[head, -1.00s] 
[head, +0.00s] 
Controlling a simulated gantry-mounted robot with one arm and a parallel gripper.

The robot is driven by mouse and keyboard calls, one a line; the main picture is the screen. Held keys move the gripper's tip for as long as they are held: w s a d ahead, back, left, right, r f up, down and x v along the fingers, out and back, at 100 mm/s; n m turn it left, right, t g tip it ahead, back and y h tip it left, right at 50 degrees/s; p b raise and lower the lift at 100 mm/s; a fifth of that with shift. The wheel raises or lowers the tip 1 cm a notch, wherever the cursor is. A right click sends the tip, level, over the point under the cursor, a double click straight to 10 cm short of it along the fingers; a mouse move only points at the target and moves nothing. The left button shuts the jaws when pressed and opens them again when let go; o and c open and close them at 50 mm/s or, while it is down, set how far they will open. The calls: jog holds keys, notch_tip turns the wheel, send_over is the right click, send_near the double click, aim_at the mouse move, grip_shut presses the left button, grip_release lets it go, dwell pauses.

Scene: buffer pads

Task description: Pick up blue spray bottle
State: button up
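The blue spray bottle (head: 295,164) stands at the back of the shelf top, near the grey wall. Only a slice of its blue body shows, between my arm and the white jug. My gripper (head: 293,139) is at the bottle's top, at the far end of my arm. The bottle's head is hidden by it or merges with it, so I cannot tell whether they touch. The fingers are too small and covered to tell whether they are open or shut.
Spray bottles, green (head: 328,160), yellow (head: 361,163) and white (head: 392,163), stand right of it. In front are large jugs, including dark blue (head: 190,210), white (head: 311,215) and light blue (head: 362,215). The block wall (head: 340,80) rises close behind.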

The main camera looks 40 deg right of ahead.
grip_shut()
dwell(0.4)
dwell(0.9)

**WRITTEN EXERCISE:** Take the line that contains "Scene: buffer pads", the line that contains "Task description: Pick up blue spray bottle", and all lines between, and give them again exactly; include no other line.

**TASK RESPONSE:**
Scene: buffer pads

Task description: Pick up blue spray bottle

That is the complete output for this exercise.